The Campbell Soup Company celebrates the 50th anniversary of Andy Warhol's soup can series with special edition labels.
Art and Soup

Mike Madison wonders what the new agreement between the Warhol foundation and Campbell’s is really about:

It’s unclear to me what, exactly, is being licensed. . . . “The starting point, said [Michael Hermann, Director of Licensing for the Foundation], was to review all of Warhol’s Colored Soup Can paintings to find four images that worked well as a group and translated well as packaging. Then Campbell’s created labels derived from the original works.” That makes a little more sense. But the cans themselves (pictured above, from the LA Times) seem “Warholian” to me, rather than “Warhol.” 

Deep cuts to funding heritage in Greece in USA Today

The Ministry of Culture’s budget has been cut by 50% over the past two years, and deputy minister of culture Kostas Tzavaras says another 50% cut looms. But many here say that even if the cuts are a long time coming, they do not have to result in a reduction in care for Greece’s architectural treasures.
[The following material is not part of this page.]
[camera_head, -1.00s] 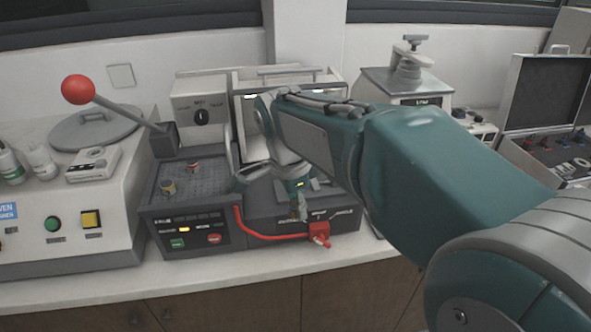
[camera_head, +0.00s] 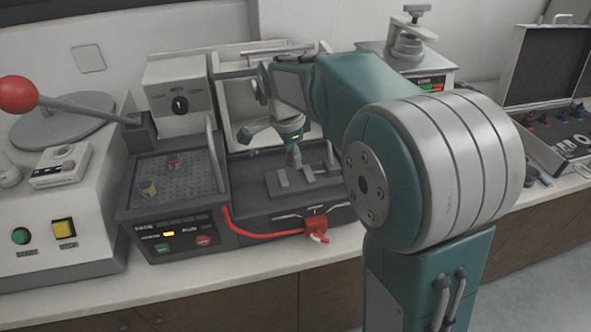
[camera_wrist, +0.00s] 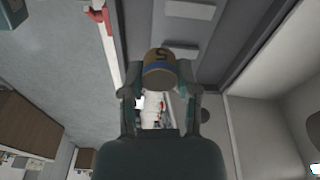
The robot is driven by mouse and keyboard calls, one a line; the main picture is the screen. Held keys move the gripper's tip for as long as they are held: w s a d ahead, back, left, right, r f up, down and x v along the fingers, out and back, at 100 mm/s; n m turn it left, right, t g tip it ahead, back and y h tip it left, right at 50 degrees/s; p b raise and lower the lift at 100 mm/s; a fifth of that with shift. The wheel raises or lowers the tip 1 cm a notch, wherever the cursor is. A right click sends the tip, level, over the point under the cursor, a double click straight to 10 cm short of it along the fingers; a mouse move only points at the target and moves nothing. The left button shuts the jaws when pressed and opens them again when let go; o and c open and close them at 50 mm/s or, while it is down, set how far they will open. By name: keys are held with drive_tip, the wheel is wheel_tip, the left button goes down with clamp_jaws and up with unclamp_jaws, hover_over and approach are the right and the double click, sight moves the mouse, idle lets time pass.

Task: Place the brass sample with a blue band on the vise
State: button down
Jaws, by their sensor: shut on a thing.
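In the head view my gripper (camera_head: 294,160) points down over the dark tray on the right half of the machine. The vise (camera_head: 283,180) shows there as low grey blocks on a plate, close to the gripper tip. In the wrist view, grey vise blocks (camera_wrist: 182,50) lie beyond the sample. I cannot tell whether the sample touches the vise.
Two other small samples, one yellowish (camera_head: 149,188) and one with red (camera_head: 173,162), stand on the perforated plate at left. A raised cover (camera_head: 240,95) stands behind the tray. A red handle (camera_head: 316,227) is at the machine's front. A red-knobbed lever (camera_head: 18,94) is at far left.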

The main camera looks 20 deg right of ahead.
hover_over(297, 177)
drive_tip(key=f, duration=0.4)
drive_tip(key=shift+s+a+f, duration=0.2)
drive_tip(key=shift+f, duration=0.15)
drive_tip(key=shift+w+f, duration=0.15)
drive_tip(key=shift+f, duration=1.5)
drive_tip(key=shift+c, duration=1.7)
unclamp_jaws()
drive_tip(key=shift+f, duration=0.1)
The Ministry of Culture has been renowned more for its spending sprees and ineptitude than its protection of monuments, analysts say. Former Culture minister Pavlos Geroulanos said he would resign after robbers stole dozens of priceless artifacts in February from a museum. Some of the bronze and pottery pieces dated from the ninth century B.C. and were protected by a single guard at the Archaeological Museum of the history of the Ancient Olympic Games. Still, the Culture Ministry says it has no choice but to pare back on things like paid security guards. “I didn’t come like Santa Claus,” Tzavaras said. “I don’t have money to give away, like other ministers did.”
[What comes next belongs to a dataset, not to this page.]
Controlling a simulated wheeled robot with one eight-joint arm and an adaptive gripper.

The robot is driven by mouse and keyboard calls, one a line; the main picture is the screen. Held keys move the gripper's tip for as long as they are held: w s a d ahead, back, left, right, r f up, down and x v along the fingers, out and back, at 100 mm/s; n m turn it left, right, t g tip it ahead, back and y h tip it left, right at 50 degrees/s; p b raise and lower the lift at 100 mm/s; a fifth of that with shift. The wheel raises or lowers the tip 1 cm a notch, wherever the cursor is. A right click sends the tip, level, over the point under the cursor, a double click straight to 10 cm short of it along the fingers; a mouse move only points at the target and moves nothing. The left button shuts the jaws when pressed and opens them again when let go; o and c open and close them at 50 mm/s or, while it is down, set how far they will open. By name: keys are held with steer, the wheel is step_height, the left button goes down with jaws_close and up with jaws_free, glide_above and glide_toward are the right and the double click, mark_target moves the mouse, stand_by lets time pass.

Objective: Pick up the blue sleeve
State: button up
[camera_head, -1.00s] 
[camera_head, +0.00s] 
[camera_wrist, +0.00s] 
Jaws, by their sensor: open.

ART LAW SCHOOL « Clancco Yes, something called the art law school exists. Terrific idea:

 The focus of the ART LAW SCHOOL is to introduce the artist to the “must-know” legal and business issues that arise when making art.

The Art Law Blog wonders about the big sale of Warhol’s by the Warhol foundation: If it’s not the tax exemptions, what is it?

No one would suggest that what the Warhol Foundation is doing is “unethical” or “repulsive” or “Stalinist.” Nobody questions the right of artist-endowed foundations to sell work. Nobody claims those works are held in the public trust, to be accessible to present and future generations. But why? Why are works owned by, say, the Warhol Museum held in the public trust, while works owned by, say, the Warhol Foundation are not?

The Daily Pennsylvanian : Turkish ‘Troy gold’ at Penn Museum stirs up controversy

The 24 pieces of “Troy gold” jewelry that the Penn Museum of Archaeology and Anthropology lent to the Turkish government in a landmark agreement announced Sept. 4 may have a more complicated history than meets the eye. Archaeology professor Brian Rose, a curator in the museum’s Mediterranean section, believes the artifacts arrived at Penn after they had been previously stolen. “I’m virtually certain they were looted,” said Rose, who has spent time studying the jewelry. “The question is from which region were they looted.” Penn had originally purchased the jewelry legally in 1966 from an antiquities dealer in Philadelphia without knowing all the details surrounding the artifacts’ history. “We bought it because it looked very like the gold that was excavated at Troy,” Penn Museum Director Julian Siggers said.

Victims of forgery are “left in limbo” – The Art Newspaper

Art forgeries are once again in the news and getting more attention from law-enforcement agencies worldwide. But recent cases, including those of the German forger Wolfgang Beltracchi, the FBI investigation into art sold through the defunct New York-based Knoedler gallery, and the forgery of Indian Progressive pieces by the UK faker William Mumford, are leaving victims unsure of the legal position of works not examined in a court of law. The problem is that few of the fakes identified in forgery cases are ever recovered, and if they are, may not be considered by a judge as part of a trial. In the case of Mumford, just 40 of the 900 forgeries thought to have been made were brought before the court. Only 12 of the 58 fakes that police believe were made by Beltracchi were examined in his trial in Cologne in 2011. So what about the rest? And what can you do if you think you have a forged painting? At the moment, it seems it is up to the victims to try to extract reparations.

Growth in Online Art Market Brings More Fraud – NYTimes.com 

Over the last few years the Internet has broadened the art market far beyond the exclusivity and opaque jargon of its moneyed enclaves and has helped turn the slogan “art for everyone” into reality. But it has also become a sort of bazaar, where shoppers of varying sophistication routinely encounter all degrees of flimflammery, from the schemes of experienced grifters to the innocent mistakes of the unwitting and naïve. A recent study by statisticians at George Washington University and the University of California, Irvine, estimated that as many as 91 percent of the drawings and small sculptures sold online through eBay as the work of the artist Henry Moore were fake. 

Abu Dhabi Police foils illegal sale of Dh2.5 million antique coins – The National

Abu Dhabi Police have thwarted the illegal Dh2.5m sale of four antique gold coins and a fake.And while four of the five coins were genuine, the fifth – also made of gold – appeared to be from the time of the 7th-century Umayyad caliph Abdul Malik ibn Marouan, but was a fake, Maj Gen Mohammed Al Menhali, the head of police operations at Abu Dhabi Police, told the Arabic-language daily Al Ittihad. A real coin from that period would have been worth around US$3m (Dh11m), he noted.